En matière d’écosystème entrepreneurial, la France ne semble pas si mal positionnée dans le monde. D’après l’étude du Global Entrepreneurship Monitor, elle occupe aujourd’hui la 5e position parmi les pays les plus riches en matière de promotion et de soutien à l’entrepreneuriat par le gouvernement. Mais dans les faits ? Combien bénéficient réellement de ce soutien ?

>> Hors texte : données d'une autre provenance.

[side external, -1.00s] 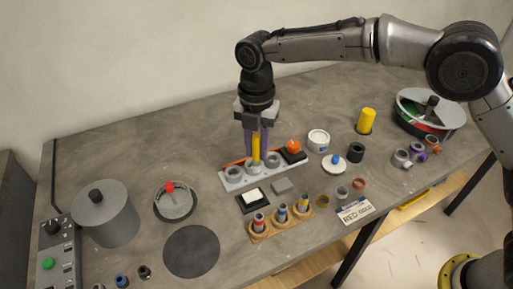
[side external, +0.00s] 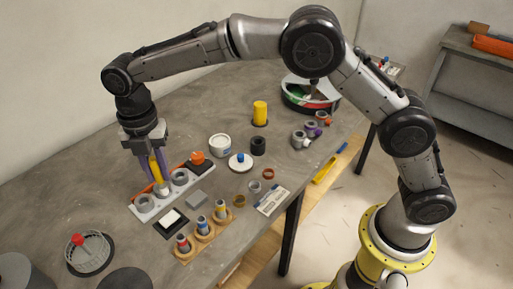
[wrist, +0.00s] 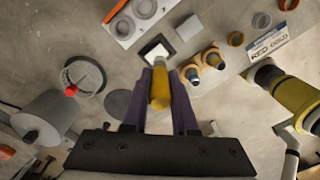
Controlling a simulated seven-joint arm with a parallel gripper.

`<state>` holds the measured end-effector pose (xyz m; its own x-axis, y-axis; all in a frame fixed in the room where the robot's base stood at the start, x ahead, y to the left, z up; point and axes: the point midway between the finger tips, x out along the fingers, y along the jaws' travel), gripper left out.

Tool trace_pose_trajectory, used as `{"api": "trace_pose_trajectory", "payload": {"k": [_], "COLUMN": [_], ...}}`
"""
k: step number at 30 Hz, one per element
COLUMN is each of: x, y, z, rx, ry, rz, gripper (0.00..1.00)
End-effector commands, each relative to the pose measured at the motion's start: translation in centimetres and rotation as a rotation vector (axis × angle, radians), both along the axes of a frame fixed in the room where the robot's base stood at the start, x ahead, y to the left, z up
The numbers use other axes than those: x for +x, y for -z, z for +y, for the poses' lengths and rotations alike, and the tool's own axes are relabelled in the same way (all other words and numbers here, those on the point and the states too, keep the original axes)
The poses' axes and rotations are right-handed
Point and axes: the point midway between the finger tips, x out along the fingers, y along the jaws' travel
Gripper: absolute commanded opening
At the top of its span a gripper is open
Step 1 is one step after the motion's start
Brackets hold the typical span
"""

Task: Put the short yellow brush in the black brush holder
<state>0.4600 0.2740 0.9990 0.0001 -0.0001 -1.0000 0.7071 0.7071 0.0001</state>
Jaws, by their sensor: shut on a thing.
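My gripper (side external: 152,168) has its purple fingers shut on a yellow cylindrical piece, which seems to be the short yellow brush (side external: 156,170). It also shows between the fingers in the wrist view (wrist: 160,95). The brush is nearly upright, with a pale lower end at the middle of the grey rack (side external: 147,212). I cannot tell whether that end is in a slot or above it. A short black cup (side external: 258,146), perhaps the black brush holder, stands apart to the right and looks empty.
A yellow cylinder (side external: 260,112) stands behind the cup. A white jar (side external: 219,146) and a white lid with a blue knob (side external: 240,161) lie between rack and cup. A grey block (side external: 197,201) lies near the rack.

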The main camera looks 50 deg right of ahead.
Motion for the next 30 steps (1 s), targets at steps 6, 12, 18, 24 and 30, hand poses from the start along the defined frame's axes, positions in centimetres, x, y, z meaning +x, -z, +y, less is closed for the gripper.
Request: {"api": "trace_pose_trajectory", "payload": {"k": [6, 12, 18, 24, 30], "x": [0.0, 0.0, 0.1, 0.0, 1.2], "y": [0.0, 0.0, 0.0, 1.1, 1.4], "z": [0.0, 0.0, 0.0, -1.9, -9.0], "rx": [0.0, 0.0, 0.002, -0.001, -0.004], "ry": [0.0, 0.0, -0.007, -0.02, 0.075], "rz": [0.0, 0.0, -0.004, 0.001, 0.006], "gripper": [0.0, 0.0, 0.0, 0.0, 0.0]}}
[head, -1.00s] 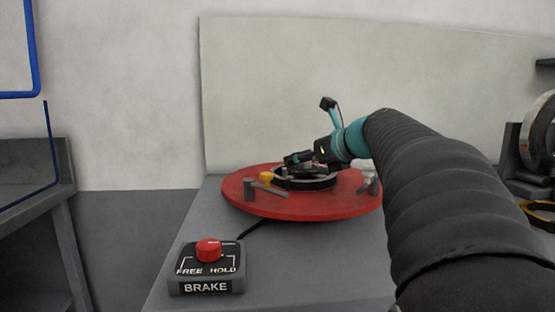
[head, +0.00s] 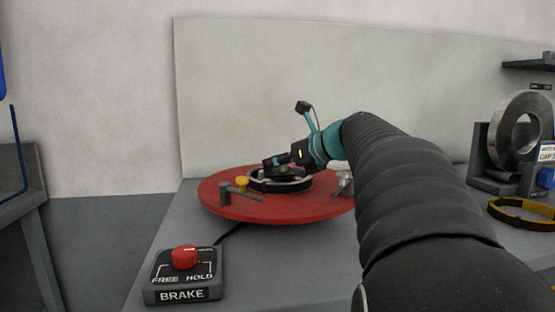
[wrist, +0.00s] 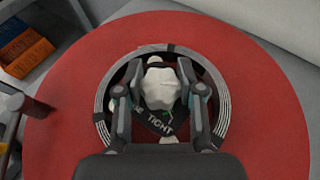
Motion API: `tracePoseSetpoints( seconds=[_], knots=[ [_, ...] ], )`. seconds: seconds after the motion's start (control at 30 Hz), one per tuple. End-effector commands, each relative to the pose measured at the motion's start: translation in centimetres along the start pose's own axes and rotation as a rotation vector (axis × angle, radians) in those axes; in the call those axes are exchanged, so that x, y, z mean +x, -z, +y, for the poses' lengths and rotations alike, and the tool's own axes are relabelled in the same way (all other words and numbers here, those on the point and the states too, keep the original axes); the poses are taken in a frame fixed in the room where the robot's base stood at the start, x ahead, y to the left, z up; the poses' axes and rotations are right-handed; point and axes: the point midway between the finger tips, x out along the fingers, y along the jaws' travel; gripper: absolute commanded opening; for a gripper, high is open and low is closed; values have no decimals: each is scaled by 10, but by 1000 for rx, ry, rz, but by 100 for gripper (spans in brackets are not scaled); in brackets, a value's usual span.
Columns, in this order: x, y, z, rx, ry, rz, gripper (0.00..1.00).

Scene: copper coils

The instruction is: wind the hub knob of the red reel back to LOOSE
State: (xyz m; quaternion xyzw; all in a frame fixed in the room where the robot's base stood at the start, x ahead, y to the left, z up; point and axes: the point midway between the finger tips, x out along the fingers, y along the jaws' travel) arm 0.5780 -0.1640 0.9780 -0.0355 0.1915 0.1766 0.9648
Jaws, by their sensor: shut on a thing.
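The red reel (head: 235,207) lies flat on the grey bench, with a dark ring-shaped hub and a grey coil around it. In the wrist view the red reel (wrist: 265,95) fills most of the picture. The pale lobed hub knob (wrist: 160,88) is at the hub's centre, between my fingers. My gripper (wrist: 160,80) is shut on the knob, one finger on each side. The word TIGHT shows on a dark plate (wrist: 160,123) just below the knob; other lettering there is partly hidden. In the head view my gripper (head: 282,162) is over the hub and hides the knob.
A BRAKE box (head: 184,275) marked FREE and HOLD, with a red knob (head: 184,257), stands at the front left. A metal coil (head: 520,125) stands at right.

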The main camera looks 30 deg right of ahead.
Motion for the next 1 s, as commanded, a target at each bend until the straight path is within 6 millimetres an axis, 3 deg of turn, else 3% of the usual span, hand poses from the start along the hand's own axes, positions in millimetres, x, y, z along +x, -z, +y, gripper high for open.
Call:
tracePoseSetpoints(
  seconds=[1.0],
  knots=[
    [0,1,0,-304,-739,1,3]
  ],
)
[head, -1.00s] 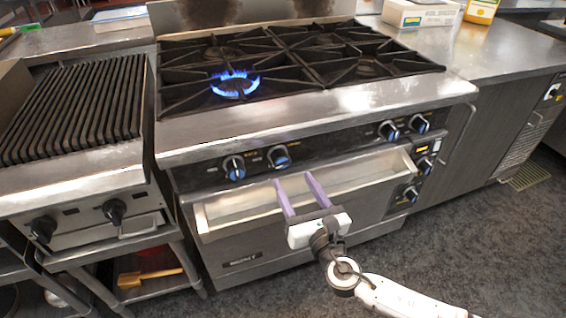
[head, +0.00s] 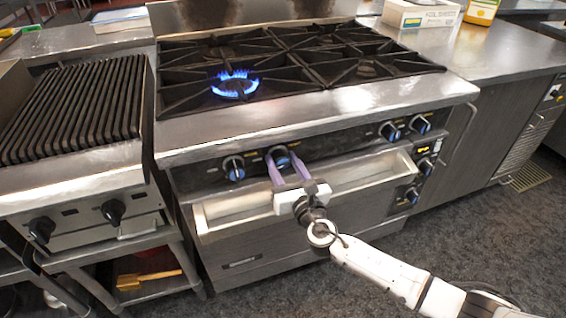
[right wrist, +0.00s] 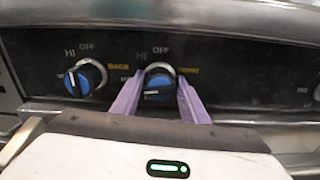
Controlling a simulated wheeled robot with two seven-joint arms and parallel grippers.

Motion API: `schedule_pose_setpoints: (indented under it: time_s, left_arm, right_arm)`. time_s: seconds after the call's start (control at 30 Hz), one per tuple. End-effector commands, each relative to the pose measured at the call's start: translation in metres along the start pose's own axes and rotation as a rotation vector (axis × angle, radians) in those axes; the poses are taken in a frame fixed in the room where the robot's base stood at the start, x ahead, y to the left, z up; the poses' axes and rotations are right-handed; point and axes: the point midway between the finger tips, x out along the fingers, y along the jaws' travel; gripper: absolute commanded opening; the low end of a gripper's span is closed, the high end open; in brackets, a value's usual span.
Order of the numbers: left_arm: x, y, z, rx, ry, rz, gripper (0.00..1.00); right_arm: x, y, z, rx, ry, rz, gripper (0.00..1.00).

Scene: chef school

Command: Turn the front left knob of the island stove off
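The stove (head: 300,105) has a blue flame (head: 235,84) on its front left burner. Two blue-faced knobs are on the left of its front panel. The right one of these, the front knob (head: 280,155), has a label that looks like "FRONT"; in the right wrist view the front knob (right wrist: 158,86) sits below "OFF", its mark pointing about left. The back knob (right wrist: 85,79) is left of it. My right gripper (head: 288,166) is open, its purple fingers on either side of the front knob; the right wrist view shows the fingers (right wrist: 157,92) close around it. My left gripper is not in view.
A drawer-like tray (head: 235,212) juts out below the panel, under my right gripper. More knobs (head: 390,131) are at the panel's right. A grill (head: 75,108) with two black knobs stands to the left. A steel counter (head: 480,55) is to the right.

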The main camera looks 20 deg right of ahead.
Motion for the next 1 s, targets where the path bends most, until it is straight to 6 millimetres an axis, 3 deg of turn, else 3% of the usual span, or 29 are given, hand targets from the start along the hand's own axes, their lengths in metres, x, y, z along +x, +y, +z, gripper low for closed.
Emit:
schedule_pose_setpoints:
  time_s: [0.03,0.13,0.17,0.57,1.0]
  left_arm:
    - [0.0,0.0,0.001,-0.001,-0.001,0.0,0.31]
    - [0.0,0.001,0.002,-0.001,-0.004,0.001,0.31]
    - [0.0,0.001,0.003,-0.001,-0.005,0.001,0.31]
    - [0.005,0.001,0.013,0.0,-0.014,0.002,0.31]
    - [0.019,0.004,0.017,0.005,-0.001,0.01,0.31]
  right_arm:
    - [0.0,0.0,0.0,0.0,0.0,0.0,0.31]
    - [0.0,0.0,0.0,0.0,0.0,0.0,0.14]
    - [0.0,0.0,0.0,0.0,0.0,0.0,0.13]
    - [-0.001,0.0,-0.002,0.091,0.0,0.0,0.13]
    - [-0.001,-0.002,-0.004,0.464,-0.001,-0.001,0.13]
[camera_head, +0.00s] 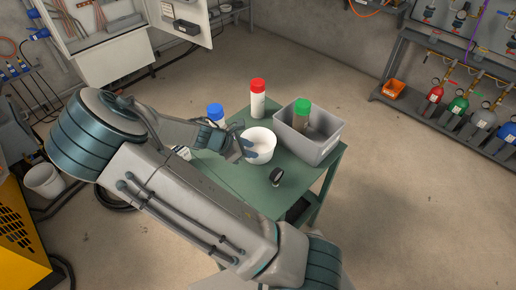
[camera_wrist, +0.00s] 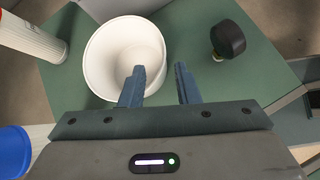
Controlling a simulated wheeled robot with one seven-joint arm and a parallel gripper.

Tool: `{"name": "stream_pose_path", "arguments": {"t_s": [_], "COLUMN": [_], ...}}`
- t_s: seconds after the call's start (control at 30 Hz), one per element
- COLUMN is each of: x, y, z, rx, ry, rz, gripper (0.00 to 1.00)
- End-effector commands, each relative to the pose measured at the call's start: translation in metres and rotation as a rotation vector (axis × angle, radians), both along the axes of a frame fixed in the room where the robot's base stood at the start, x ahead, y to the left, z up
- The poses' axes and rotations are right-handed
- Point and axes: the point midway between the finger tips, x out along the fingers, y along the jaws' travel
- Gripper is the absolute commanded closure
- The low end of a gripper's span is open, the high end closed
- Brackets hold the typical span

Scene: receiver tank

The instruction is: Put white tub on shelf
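The white tub (camera_head: 262,140) is an open round pot standing upright on the green table (camera_head: 237,182). In the wrist view the tub (camera_wrist: 98,62) is at upper left, its mouth facing the camera. My gripper (camera_head: 246,149) is at the tub's near left side in the head view. A shelf rack (camera_head: 400,52) stands at right by the wall.
A red-capped bottle (camera_head: 258,100), a blue-capped bottle (camera_head: 216,113) and a grey bin (camera_head: 317,145) holding a green-capped bottle (camera_head: 302,110) are around the tub. A black knob-like item (camera_head: 277,175) is near the front. Gas cylinders (camera_head: 458,104) stand on the rack. Open floor separates table and rack.

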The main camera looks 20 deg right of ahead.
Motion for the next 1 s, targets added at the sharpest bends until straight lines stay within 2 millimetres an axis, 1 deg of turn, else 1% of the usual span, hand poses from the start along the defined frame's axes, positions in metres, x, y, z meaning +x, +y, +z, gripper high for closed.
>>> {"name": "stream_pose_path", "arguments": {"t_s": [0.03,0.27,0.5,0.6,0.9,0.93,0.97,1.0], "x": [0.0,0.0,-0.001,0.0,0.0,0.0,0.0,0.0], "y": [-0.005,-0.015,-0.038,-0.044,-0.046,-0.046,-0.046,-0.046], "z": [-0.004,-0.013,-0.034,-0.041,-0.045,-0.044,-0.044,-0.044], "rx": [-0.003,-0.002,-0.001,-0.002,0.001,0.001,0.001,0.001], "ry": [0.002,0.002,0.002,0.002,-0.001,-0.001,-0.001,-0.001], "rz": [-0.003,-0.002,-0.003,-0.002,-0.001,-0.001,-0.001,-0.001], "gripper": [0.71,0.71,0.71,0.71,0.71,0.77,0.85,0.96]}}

L’accompagnement entrepreneurial vise à créer les conditions favorables à l’émergence et la réussite de projets entrepreneuriaux. Il fait appel à une diversité de méthodes, comme le mentorat, ou de structures, comme les accélérateurs. Plus précisément, il peut être défini comme un processus organisé par une tierce partie, s’inscrivant dans la durée et permettant à un porteur de projet ou un entrepreneur de bénéficier d’une dynamique d’apprentissage, d’un accès à des ressources, d’une mise en réseau, de services et d’une aide à la décision.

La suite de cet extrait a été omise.